Review the listing and copy each line that holds the word "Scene".

=====

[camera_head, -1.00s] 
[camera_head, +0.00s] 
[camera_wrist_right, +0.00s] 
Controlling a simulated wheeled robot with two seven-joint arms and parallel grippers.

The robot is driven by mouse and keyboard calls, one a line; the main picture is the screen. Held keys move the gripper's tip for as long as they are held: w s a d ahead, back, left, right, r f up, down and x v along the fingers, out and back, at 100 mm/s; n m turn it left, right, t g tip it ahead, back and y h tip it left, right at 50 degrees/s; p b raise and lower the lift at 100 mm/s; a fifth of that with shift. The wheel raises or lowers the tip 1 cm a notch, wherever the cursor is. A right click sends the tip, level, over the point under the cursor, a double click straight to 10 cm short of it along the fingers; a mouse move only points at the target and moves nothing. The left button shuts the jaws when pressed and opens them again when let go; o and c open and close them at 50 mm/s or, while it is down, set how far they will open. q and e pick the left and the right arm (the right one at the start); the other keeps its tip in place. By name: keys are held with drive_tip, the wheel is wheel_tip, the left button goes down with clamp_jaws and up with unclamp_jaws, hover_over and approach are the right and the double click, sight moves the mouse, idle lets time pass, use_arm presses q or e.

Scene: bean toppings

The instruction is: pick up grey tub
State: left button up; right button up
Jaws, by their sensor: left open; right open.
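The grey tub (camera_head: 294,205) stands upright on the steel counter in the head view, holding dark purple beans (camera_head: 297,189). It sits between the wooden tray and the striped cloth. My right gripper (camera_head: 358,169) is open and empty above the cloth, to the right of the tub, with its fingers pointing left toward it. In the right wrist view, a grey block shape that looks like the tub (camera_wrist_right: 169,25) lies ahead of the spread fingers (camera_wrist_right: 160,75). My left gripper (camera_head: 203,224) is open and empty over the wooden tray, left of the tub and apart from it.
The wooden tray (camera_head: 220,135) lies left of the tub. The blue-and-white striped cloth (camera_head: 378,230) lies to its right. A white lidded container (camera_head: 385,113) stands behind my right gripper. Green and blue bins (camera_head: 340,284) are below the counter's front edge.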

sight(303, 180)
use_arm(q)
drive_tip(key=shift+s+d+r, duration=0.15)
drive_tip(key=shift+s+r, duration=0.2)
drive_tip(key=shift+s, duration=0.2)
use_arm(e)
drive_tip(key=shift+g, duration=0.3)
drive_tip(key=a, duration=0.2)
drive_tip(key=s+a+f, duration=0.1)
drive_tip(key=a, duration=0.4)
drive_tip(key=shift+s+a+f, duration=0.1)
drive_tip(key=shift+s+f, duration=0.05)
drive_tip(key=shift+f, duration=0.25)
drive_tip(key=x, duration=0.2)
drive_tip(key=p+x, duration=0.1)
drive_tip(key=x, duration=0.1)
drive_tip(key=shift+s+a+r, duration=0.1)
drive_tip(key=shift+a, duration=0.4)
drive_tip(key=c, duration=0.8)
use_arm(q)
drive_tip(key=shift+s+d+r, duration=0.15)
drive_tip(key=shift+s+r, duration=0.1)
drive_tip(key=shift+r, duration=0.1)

=====

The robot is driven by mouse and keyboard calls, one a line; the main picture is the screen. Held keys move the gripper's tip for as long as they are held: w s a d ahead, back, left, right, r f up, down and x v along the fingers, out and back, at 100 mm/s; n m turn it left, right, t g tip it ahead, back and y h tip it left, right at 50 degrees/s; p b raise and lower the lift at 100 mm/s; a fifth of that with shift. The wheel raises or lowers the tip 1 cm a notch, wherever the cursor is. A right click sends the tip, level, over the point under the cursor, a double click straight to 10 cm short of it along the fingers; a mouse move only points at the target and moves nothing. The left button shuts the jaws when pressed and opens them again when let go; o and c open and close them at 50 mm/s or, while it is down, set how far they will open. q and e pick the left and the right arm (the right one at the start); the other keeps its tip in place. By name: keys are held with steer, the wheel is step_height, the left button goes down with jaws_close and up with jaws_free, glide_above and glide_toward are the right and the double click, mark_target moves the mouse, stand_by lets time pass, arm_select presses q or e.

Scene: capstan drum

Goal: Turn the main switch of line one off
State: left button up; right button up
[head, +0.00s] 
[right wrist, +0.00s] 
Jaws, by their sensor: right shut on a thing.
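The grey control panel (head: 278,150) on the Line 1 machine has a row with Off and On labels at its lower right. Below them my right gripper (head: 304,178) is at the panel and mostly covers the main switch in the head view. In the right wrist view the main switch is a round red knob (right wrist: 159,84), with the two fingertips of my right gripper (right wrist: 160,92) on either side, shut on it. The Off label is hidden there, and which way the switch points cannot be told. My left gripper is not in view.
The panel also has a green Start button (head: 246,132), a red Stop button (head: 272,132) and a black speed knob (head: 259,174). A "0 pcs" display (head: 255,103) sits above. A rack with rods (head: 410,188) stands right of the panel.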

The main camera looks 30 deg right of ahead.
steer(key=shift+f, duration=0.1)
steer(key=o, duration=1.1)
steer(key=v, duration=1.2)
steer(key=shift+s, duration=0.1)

=====

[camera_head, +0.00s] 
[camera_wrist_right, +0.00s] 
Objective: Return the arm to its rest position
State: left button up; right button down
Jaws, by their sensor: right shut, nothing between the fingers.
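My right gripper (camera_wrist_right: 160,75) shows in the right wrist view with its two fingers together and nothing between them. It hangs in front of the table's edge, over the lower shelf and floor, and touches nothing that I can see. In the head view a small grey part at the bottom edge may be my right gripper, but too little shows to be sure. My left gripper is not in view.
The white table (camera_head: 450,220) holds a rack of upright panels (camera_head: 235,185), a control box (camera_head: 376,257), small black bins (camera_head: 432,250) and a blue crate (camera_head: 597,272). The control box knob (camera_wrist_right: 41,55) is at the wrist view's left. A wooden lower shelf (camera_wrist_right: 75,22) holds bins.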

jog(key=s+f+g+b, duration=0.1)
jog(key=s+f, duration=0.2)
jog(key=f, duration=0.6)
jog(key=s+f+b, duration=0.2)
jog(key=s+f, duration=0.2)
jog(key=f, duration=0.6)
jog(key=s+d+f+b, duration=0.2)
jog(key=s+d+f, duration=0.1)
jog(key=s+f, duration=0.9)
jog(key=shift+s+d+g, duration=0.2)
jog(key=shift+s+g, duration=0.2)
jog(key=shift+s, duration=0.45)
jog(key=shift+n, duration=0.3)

=====

# [Reply]
Scene: bean toppings
Scene: capstan drum

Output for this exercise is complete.